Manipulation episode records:
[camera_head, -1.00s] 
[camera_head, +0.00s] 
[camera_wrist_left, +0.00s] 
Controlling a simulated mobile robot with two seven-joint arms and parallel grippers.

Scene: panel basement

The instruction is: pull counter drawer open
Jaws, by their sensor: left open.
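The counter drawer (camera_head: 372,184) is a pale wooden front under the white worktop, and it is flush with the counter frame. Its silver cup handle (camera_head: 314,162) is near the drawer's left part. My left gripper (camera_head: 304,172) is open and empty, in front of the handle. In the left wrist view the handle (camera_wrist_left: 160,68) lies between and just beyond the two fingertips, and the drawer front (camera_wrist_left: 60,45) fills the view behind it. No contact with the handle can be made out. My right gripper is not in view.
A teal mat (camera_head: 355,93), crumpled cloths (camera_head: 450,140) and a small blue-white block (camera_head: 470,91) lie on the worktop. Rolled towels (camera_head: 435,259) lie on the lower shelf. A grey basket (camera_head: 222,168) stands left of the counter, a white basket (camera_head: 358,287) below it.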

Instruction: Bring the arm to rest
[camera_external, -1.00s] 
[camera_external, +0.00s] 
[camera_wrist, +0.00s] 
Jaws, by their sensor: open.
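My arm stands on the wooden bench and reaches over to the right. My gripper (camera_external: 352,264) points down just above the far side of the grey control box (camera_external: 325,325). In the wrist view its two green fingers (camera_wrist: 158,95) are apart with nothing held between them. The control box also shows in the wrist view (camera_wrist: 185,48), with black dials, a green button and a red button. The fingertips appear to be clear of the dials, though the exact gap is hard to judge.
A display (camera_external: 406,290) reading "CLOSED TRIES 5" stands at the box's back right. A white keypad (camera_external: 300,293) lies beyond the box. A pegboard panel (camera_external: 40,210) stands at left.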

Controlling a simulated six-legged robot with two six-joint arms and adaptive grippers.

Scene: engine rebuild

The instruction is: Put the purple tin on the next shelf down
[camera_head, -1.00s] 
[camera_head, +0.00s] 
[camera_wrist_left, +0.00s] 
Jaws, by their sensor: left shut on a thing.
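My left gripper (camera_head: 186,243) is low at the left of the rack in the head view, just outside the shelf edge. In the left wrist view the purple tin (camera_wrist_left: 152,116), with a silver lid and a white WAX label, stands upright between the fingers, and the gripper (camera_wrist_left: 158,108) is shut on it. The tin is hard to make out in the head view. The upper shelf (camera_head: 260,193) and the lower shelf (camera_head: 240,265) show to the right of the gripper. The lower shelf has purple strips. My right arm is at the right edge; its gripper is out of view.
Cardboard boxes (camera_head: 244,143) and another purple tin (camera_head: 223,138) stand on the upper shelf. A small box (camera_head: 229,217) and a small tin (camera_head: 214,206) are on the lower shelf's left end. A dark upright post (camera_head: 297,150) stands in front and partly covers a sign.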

§ PROBLEM REQUIREMENTS:
All entries shown above should be printed again exactly.

§ FINAL RESULT:
[camera_head, -1.00s] 
[camera_head, +0.00s] 
[camera_wrist_left, +0.00s] 
Controlling a simulated mobile robot with two seven-joint arms and parallel grippers.

Scene: panel basement

The instruction is: pull counter drawer open
Jaws, by their sensor: left open.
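The counter drawer (camera_head: 372,184) is a pale wooden front under the white worktop, and it is flush with the counter frame. Its silver cup handle (camera_head: 314,162) is near the drawer's left part. My left gripper (camera_head: 304,172) is open and empty, in front of the handle. In the left wrist view the handle (camera_wrist_left: 160,68) lies between and just beyond the two fingertips, and the drawer front (camera_wrist_left: 60,45) fills the view behind it. No contact with the handle can be made out. My right gripper is not in view.
A teal mat (camera_head: 355,93), crumpled cloths (camera_head: 450,140) and a small blue-white block (camera_head: 470,91) lie on the worktop. Rolled towels (camera_head: 435,259) lie on the lower shelf. A grey basket (camera_head: 222,168) stands left of the counter, a white basket (camera_head: 358,287) below it.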

Instruction: Bring the arm to rest
[camera_external, -1.00s] 
[camera_external, +0.00s] 
[camera_wrist, +0.00s] 
Jaws, by their sensor: open.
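My arm stands on the wooden bench and reaches over to the right. My gripper (camera_external: 352,264) points down just above the far side of the grey control box (camera_external: 325,325). In the wrist view its two green fingers (camera_wrist: 158,95) are apart with nothing held between them. The control box also shows in the wrist view (camera_wrist: 185,48), with black dials, a green button and a red button. The fingertips appear to be clear of the dials, though the exact gap is hard to judge.
A display (camera_external: 406,290) reading "CLOSED TRIES 5" stands at the box's back right. A white keypad (camera_external: 300,293) lies beyond the box. A pegboard panel (camera_external: 40,210) stands at left.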

Controlling a simulated six-legged robot with two six-joint arms and adaptive grippers.

Scene: engine rebuild

The instruction is: Put the purple tin on the next shelf down
[camera_head, -1.00s] 
[camera_head, +0.00s] 
[camera_wrist_left, +0.00s] 
Jaws, by their sensor: left shut on a thing.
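My left gripper (camera_head: 186,243) is low at the left of the rack in the head view, just outside the shelf edge. In the left wrist view the purple tin (camera_wrist_left: 152,116), with a silver lid and a white WAX label, stands upright between the fingers, and the gripper (camera_wrist_left: 158,108) is shut on it. The tin is hard to make out in the head view. The upper shelf (camera_head: 260,193) and the lower shelf (camera_head: 240,265) show to the right of the gripper. The lower shelf has purple strips. My right arm is at the right edge; its gripper is out of view.
Cardboard boxes (camera_head: 244,143) and another purple tin (camera_head: 223,138) stand on the upper shelf. A small box (camera_head: 229,217) and a small tin (camera_head: 214,206) are on the lower shelf's left end. A dark upright post (camera_head: 297,150) stands in front and partly covers a sign.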

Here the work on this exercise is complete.